Whilst on the subject, it is ridiculously hard to find anywhere to eat out in Ljubljana on a weekend. Not just on a Sunday, Saturdays too. I had to go to the same restaurant two nights in a row, which admittedly wouldn't have been so bad had I not temporarily forgotten that I've developed an allergy to pesto. I still can't believe I made it to another country unaided.

3. The local shop has a wonderful system whereby if you arrive clutching an empty bottle of wine (and those who know me well can confirm that I arrive at most places clutching an empty bottle of wine) you can exchange it for a full bottle and only pay the price for the wine itself. This, combined with the comparative cheapness of Slovenian plonk (it's not as marked a difference as in, say, Prague, but it is still noticeably cheaper) means that one can by a bottle of reasonable wine for around the same price that it would take back home to get a can of budget lager. One more reason I may decide never to return to Blighty.
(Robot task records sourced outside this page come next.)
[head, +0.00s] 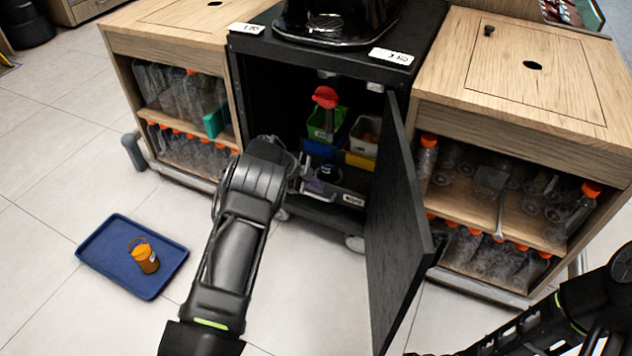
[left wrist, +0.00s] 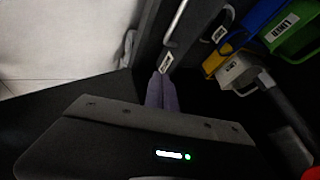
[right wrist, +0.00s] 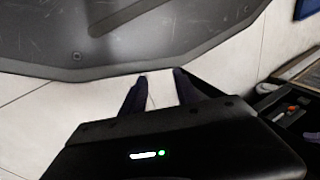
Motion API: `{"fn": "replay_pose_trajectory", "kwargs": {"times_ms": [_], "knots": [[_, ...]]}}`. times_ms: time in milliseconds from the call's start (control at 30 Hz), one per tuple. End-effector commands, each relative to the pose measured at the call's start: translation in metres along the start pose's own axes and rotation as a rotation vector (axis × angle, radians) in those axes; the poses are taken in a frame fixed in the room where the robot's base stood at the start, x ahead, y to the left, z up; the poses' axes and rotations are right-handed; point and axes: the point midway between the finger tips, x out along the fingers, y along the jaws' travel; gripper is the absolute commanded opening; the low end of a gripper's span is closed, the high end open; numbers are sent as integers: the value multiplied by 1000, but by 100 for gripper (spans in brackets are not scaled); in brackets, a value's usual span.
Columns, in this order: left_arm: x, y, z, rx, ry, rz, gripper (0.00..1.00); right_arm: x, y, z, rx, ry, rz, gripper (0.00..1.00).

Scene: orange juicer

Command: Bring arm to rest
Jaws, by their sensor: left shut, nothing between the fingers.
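My left arm reaches from the bottom of the head view into the open black cabinet (head: 300,75). My left gripper (head: 312,186) is at the cabinet's opening, near a dark drawer with a white label (head: 353,200). In the left wrist view its two fingers (left wrist: 162,90) are together with nothing between them. My right arm comes in low at the right of the head view, and its gripper is not clear there. In the right wrist view my right gripper (right wrist: 160,77) has its fingers apart, with only floor showing between them.
The cabinet's black door (head: 395,230) stands open, right of my left arm. Inside are a green bin (head: 326,124), a yellow bin (head: 360,161) and a red object (head: 325,97). Wooden bottle shelves flank the cabinet.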

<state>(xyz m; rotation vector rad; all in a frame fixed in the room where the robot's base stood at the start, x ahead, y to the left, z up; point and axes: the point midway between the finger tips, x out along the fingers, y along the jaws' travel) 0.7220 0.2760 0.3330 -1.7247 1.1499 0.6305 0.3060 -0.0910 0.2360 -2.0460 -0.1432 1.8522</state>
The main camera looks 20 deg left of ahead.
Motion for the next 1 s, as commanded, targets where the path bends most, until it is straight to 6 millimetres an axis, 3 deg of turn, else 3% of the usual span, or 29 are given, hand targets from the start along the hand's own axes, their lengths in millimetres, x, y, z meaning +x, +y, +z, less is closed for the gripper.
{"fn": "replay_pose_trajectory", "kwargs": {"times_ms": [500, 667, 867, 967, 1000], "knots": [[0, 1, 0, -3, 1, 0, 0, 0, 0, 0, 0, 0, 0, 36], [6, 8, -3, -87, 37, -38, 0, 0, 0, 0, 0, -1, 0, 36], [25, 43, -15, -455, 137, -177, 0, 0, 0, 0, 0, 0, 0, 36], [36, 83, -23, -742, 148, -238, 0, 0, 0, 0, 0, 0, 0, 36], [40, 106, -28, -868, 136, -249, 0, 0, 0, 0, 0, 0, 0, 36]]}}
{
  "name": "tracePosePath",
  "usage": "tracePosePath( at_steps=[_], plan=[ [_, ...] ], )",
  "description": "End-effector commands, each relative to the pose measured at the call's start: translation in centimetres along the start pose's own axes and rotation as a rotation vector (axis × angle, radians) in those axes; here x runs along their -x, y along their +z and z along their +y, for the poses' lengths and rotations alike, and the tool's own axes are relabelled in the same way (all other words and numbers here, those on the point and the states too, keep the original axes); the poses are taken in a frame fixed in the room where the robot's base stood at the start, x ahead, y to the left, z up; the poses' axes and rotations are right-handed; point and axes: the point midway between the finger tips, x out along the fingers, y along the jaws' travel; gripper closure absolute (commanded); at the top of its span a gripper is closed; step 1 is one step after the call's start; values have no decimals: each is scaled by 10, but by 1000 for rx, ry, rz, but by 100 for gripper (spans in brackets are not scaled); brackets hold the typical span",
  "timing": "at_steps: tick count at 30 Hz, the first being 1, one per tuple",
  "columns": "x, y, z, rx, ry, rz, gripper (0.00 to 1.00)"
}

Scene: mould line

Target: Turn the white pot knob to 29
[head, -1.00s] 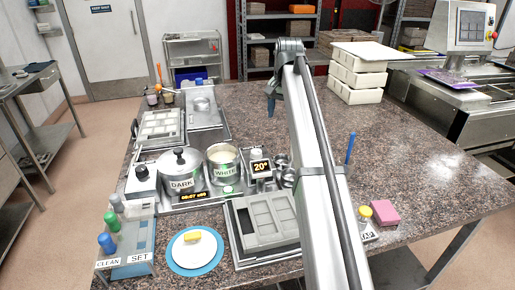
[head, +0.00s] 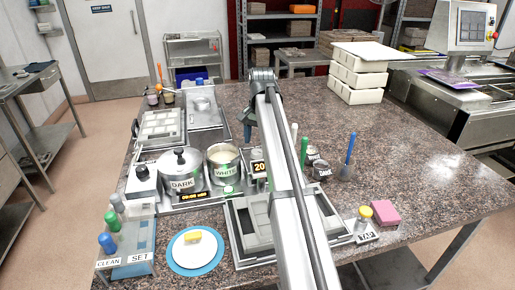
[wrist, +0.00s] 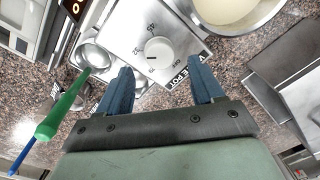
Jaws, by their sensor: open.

4. One thing I do really miss about home is the gym. The one we have here is terrible. Most of the instructions are in Slovenian, of course, so it may be partially my fault, but not a single damn button on any of the treadmills will actually make them go, which pretty much just makes them tremendously crappy look-out posts. On the other hand, it's free, it's in my building, and it's always empty, so I guess I shouldn't complain too much.

Right, that's all I can think of for now. I'm going to the sea-side on Thursday, so doubtless that will spark off many new observations and/or lead to me being eaten by a tiger shark. Which I guess would make karmic sense, at least.


jamie said...

Wow. I had no idea you'd ever entered a gym in this country.

I hate gyms. They're sooooo dull. However, I really ought to get some exercise at the moment besides my walks to and from the bus-stop and work though; haven't played squash for almost three months :-/

SpaceSquid said...

I started going in the Spring. I got fed up of looking like I was seven months pregnant.